Features und Innovationen

Auslagerwege um 20-25 % reduzieren und Effizienz durch intelligente Algorithmen optimieren.

Intralogistik 4.0: Wie stark lässt sich die Effizienz mit Smart Devices, Automatisierung und Data Science steigern?

Dieser Frage ist Rebecca auf den Grund gegangen. Sie studierte Wirtschaftsingenieurwesen und schrieb bei uns ihre Bachelorarbeit zum Thema:

Beurteilung der Effizienzsteigerung durch die Implementierung von Smart Devices, Automatisierung und Data Science in unsere Lagerverwaltungssoftware (LVS) SuPCIS-L8 bei der Kommissionierung.

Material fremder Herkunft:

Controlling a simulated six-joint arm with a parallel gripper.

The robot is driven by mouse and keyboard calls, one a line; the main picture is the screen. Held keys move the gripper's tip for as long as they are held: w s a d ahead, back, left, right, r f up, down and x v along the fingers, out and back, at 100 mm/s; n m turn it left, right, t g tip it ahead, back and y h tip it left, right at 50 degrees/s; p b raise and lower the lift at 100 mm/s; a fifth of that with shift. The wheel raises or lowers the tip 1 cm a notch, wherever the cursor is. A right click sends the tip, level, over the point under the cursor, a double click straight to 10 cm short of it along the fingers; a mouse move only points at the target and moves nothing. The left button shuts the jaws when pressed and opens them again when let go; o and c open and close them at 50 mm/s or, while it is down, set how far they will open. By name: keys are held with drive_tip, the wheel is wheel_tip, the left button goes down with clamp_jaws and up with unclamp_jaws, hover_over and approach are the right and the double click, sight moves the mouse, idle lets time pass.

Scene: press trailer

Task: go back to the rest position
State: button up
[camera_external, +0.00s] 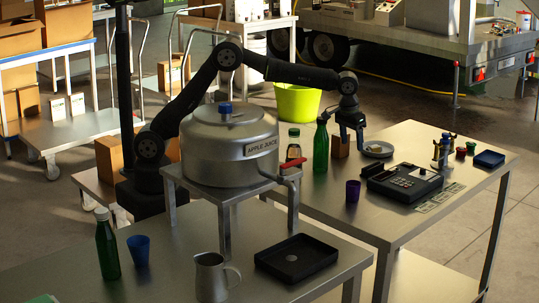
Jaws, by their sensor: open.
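My gripper (351,147) is open and points down over the far table, with nothing seen between its fingers. It is close to a brown block (340,147) and a small grey plate (375,149); I cannot tell whether it touches either. My arm arches from its base behind the big metal pot over to the right.
The metal apple juice pot (229,150) stands on a raised stand under my arm.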

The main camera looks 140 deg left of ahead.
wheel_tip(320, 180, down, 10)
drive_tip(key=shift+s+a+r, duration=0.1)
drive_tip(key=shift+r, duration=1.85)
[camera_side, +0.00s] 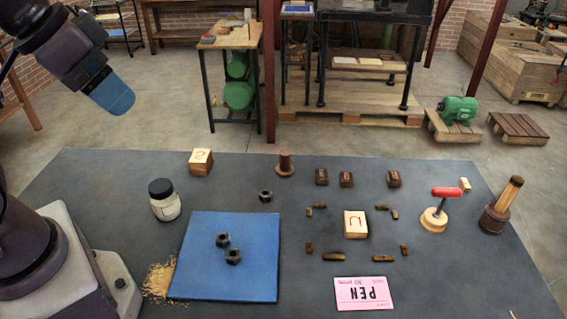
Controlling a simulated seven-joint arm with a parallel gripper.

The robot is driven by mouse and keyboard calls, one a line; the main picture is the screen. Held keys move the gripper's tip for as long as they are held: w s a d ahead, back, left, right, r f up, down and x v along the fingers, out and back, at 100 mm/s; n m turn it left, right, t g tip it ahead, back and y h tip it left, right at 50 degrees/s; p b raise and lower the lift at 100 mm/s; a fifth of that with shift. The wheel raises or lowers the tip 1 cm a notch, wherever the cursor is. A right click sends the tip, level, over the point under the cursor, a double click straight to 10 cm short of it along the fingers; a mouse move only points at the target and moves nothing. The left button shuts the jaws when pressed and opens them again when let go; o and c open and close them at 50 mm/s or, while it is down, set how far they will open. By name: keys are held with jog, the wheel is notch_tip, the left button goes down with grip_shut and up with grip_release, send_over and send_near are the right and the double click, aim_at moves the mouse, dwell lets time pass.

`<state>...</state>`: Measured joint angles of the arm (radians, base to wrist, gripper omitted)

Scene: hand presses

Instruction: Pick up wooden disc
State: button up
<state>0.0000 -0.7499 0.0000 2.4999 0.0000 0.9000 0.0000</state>
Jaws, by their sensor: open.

Kürzere Produktlebenszyklen und steigende Variantenvielfalt führen zu andauernden Veränderungen im Produktportfolio. Die einst effiziente Lagerbelegung bekommt dann schnell Risse. Das bedeutet: flächendeckende Umlagerungen.

In diesem Beitrag geht es um die Ergebnisse mit Data Science im Detail, und zwar wie Sie auf intelligente Weise die Lagerbelegung kontinuierlich optimieren und Kommissionierwege minimieren. Das Warehouse Healing Modell basiert auf Data Science und ist in einem chaotischen Lager anwendbar.
1. Einführung in Data Science

Big Data, Data Mining, maschinelles Lernen und künstliche Intelligenz hängen mit dem Thema Data Science zusammen.

Das Ziel von Data Science ist: Aus Daten Wissen zu generieren, um die zunehmende Komplexität im Logistikumfeld für Menschen besser beherrschbar zu machen.

Die Grundlage sind große Datenmengen (Big Data), wie sie unter anderem durch das Lagerverwaltungssystem vorliegen. Big Data besteht aus den 4 Vs: Volume, Velocity, Variability und Veracity. Es handelt sich um Daten, die in einer großen Menge vorliegen, die schnell zunehmen, die in Hinblick auf den Inhalt, die Quellen und deren Struktur vielfältig und verlässlich sind.

Die Vorgänge des Suchens, Sammelns, Filterns und Analysierens der Daten mit dem Ziel Muster zu erkennen, werden unter Data Mining zusammengefasst. Data Mining kann sowohl für die Beschreibung von Daten als auch für Prognosen genutzt werden.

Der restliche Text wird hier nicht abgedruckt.